== Dataset excerpts ==
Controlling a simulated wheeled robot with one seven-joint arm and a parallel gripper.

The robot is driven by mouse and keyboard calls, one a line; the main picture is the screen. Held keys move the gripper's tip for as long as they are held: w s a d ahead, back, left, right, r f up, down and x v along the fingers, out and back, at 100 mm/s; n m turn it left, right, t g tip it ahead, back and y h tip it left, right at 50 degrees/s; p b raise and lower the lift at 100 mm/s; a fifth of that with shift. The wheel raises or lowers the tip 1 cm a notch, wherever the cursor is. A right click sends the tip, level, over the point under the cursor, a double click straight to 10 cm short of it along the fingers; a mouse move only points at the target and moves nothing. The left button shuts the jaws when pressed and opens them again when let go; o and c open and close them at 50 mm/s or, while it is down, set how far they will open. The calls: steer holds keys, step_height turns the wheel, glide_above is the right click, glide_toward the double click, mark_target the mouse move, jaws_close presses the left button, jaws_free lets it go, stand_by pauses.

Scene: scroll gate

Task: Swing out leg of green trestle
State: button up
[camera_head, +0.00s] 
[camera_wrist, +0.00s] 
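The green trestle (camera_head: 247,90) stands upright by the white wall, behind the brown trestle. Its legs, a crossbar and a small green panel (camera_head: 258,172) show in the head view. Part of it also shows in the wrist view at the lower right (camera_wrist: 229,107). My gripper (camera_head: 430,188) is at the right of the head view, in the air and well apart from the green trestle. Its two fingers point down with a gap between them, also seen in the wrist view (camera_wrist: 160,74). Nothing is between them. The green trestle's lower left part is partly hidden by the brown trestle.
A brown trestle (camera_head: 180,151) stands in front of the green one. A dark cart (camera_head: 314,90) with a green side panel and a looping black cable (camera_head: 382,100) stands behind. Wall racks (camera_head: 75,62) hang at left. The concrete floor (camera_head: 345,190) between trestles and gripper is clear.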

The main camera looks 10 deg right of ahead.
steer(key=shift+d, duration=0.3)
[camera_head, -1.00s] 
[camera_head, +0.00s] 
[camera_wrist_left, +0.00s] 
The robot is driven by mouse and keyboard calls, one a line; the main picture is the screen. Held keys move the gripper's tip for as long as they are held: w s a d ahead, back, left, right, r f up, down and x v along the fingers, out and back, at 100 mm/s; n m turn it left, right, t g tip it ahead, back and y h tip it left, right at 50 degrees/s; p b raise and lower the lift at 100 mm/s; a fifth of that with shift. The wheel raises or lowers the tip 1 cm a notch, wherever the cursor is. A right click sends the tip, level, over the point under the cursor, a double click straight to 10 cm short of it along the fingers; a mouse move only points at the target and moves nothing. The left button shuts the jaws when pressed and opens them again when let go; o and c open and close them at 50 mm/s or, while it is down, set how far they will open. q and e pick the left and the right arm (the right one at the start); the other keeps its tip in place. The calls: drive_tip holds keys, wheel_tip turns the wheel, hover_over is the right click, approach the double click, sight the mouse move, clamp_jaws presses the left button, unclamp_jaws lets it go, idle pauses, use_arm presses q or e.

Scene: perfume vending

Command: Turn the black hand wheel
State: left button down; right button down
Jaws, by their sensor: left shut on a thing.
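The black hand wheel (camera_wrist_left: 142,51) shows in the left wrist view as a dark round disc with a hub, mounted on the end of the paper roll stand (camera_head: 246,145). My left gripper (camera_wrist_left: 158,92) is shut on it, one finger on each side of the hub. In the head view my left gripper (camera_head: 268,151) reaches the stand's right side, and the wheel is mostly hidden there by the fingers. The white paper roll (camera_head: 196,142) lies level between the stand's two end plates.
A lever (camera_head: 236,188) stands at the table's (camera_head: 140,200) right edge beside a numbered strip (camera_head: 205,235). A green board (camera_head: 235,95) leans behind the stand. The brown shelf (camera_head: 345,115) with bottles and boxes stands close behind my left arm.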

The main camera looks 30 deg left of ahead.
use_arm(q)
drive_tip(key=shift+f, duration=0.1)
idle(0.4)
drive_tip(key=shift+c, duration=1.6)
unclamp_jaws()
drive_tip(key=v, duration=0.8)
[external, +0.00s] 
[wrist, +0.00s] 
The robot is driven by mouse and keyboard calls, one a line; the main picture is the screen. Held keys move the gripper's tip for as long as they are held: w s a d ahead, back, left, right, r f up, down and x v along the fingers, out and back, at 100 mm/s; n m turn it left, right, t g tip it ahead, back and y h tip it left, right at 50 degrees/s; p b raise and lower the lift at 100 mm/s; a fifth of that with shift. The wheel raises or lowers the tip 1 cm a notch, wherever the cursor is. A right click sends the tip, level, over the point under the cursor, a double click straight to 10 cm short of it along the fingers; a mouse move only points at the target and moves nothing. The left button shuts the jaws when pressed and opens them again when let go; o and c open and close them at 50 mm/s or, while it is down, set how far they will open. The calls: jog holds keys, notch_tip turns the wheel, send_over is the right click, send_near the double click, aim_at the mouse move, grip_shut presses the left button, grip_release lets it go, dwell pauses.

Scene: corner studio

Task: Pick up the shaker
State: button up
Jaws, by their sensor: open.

== Task prompt ==
Please reproduce the entire listing, exactly as shown.

== Solution to this problem ==
Controlling a simulated wheeled robot with one seven-joint arm and a parallel gripper.

The robot is driven by mouse and keyboard calls, one a line; the main picture is the screen. Held keys move the gripper's tip for as long as they are held: w s a d ahead, back, left, right, r f up, down and x v along the fingers, out and back, at 100 mm/s; n m turn it left, right, t g tip it ahead, back and y h tip it left, right at 50 degrees/s; p b raise and lower the lift at 100 mm/s; a fifth of that with shift. The wheel raises or lowers the tip 1 cm a notch, wherever the cursor is. A right click sends the tip, level, over the point under the cursor, a double click straight to 10 cm short of it along the fingers; a mouse move only points at the target and moves nothing. The left button shuts the jaws when pressed and opens them again when let go; o and c open and close them at 50 mm/s or, while it is down, set how far they will open. The calls: steer holds keys, step_height turns the wheel, glide_above is the right click, glide_toward the double click, mark_target the mouse move, jaws_close presses the left button, jaws_free lets it go, stand_by pauses.

Scene: scroll gate

Task: Swing out leg of green trestle
State: button up
[camera_head, +0.00s] 
[camera_wrist, +0.00s] 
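The green trestle (camera_head: 247,90) stands upright by the white wall, behind the brown trestle. Its legs, a crossbar and a small green panel (camera_head: 258,172) show in the head view. Part of it also shows in the wrist view at the lower right (camera_wrist: 229,107). My gripper (camera_head: 430,188) is at the right of the head view, in the air and well apart from the green trestle. Its two fingers point down with a gap between them, also seen in the wrist view (camera_wrist: 160,74). Nothing is between them. The green trestle's lower left part is partly hidden by the brown trestle.
A brown trestle (camera_head: 180,151) stands in front of the green one. A dark cart (camera_head: 314,90) with a green side panel and a looping black cable (camera_head: 382,100) stands behind. Wall racks (camera_head: 75,62) hang at left. The concrete floor (camera_head: 345,190) between trestles and gripper is clear.

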The main camera looks 10 deg right of ahead.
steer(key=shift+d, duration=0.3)
[camera_head, -1.00s] 
[camera_head, +0.00s] 
[camera_wrist_left, +0.00s] 
The robot is driven by mouse and keyboard calls, one a line; the main picture is the screen. Held keys move the gripper's tip for as long as they are held: w s a d ahead, back, left, right, r f up, down and x v along the fingers, out and back, at 100 mm/s; n m turn it left, right, t g tip it ahead, back and y h tip it left, right at 50 degrees/s; p b raise and lower the lift at 100 mm/s; a fifth of that with shift. The wheel raises or lowers the tip 1 cm a notch, wherever the cursor is. A right click sends the tip, level, over the point under the cursor, a double click straight to 10 cm short of it along the fingers; a mouse move only points at the target and moves nothing. The left button shuts the jaws when pressed and opens them again when let go; o and c open and close them at 50 mm/s or, while it is down, set how far they will open. q and e pick the left and the right arm (the right one at the start); the other keeps its tip in place. The calls: drive_tip holds keys, wheel_tip turns the wheel, hover_over is the right click, approach the double click, sight the mouse move, clamp_jaws presses the left button, unclamp_jaws lets it go, idle pauses, use_arm presses q or e.

Scene: perfume vending

Command: Turn the black hand wheel
State: left button down; right button down
Jaws, by their sensor: left shut on a thing.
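The black hand wheel (camera_wrist_left: 142,51) shows in the left wrist view as a dark round disc with a hub, mounted on the end of the paper roll stand (camera_head: 246,145). My left gripper (camera_wrist_left: 158,92) is shut on it, one finger on each side of the hub. In the head view my left gripper (camera_head: 268,151) reaches the stand's right side, and the wheel is mostly hidden there by the fingers. The white paper roll (camera_head: 196,142) lies level between the stand's two end plates.
A lever (camera_head: 236,188) stands at the table's (camera_head: 140,200) right edge beside a numbered strip (camera_head: 205,235). A green board (camera_head: 235,95) leans behind the stand. The brown shelf (camera_head: 345,115) with bottles and boxes stands close behind my left arm.

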The main camera looks 30 deg left of ahead.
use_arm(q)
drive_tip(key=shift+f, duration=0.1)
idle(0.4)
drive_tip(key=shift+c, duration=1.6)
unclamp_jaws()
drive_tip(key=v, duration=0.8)
[external, +0.00s] 
[wrist, +0.00s] 
The robot is driven by mouse and keyboard calls, one a line; the main picture is the screen. Held keys move the gripper's tip for as long as they are held: w s a d ahead, back, left, right, r f up, down and x v along the fingers, out and back, at 100 mm/s; n m turn it left, right, t g tip it ahead, back and y h tip it left, right at 50 degrees/s; p b raise and lower the lift at 100 mm/s; a fifth of that with shift. The wheel raises or lowers the tip 1 cm a notch, wherever the cursor is. A right click sends the tip, level, over the point under the cursor, a double click straight to 10 cm short of it along the fingers; a mouse move only points at the target and moves nothing. The left button shuts the jaws when pressed and opens them again when let go; o and c open and close them at 50 mm/s or, while it is down, set how far they will open. The calls: jog holds keys, notch_tip turns the wheel, send_over is the right click, send_near the double click, aim_at the mouse move, grip_shut presses the left button, grip_release lets it go, dwell pauses.

Scene: corner studio

Task: Pick up the shaker
State: button up
Jaws, by their sensor: open.

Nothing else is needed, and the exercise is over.